● **Written exercise**
Type out the data exactly as given. Skip any image.
********************
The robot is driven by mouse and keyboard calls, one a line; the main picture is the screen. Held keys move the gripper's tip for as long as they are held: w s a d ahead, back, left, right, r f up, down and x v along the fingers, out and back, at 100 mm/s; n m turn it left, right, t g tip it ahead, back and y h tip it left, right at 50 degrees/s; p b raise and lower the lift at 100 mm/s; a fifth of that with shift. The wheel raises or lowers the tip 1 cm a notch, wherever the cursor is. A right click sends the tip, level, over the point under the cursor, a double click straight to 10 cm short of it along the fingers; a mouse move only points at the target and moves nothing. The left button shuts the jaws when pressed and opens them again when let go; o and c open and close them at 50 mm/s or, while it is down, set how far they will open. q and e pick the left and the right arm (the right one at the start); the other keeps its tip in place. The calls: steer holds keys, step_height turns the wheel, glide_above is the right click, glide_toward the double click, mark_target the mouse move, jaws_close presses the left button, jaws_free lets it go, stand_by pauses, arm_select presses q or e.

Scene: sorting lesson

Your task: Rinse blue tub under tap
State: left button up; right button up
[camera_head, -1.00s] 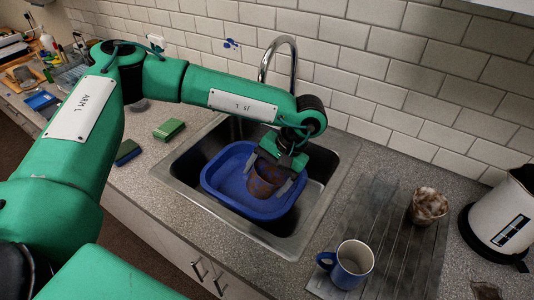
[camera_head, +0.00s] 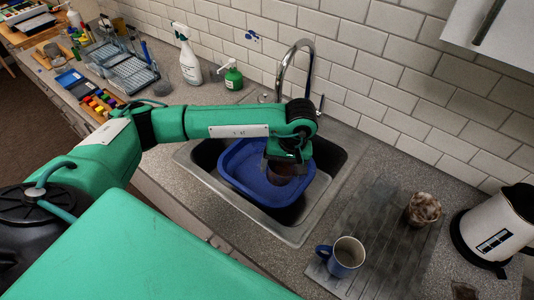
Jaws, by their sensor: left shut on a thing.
********************
● **Solution below**
The robot is driven by mouse and keyboard calls, one a line; the main picture is the screen. Held keys move the gripper's tip for as long as they are held: w s a d ahead, back, left, right, r f up, down and x v along the fingers, out and back, at 100 mm/s; n m turn it left, right, t g tip it ahead, back and y h tip it left, right at 50 degrees/s; p b raise and lower the lift at 100 mm/s; a fifth of that with shift. The wheel raises or lowers the tip 1 cm a notch, wherever the cursor is. A right click sends the tip, level, over the point under the cursor, a double click straight to 10 cm short of it along the fingers; a mouse move only points at the target and moves nothing. The left button shuts the jaws when pressed and opens them again when let go; o and c open and close them at 50 mm/s or, while it is down, set how far they will open. q and e pick the left and the right arm (the right one at the start); the other keeps its tip in place. The calls: steer holds keys, step_height turns the wheel, glide_above is the right click, glide_toward the double click, mark_target the mouse move, jaws_close presses the left button, jaws_free lets it go, stand_by pauses, arm_select presses q or e.

Scene: sorting lesson

Your task: Rinse blue tub under tap
State: left button up; right button up
[camera_head, -1.00s] 
[camera_head, +0.00s] 
Jaws, by their sensor: left shut on a thing.

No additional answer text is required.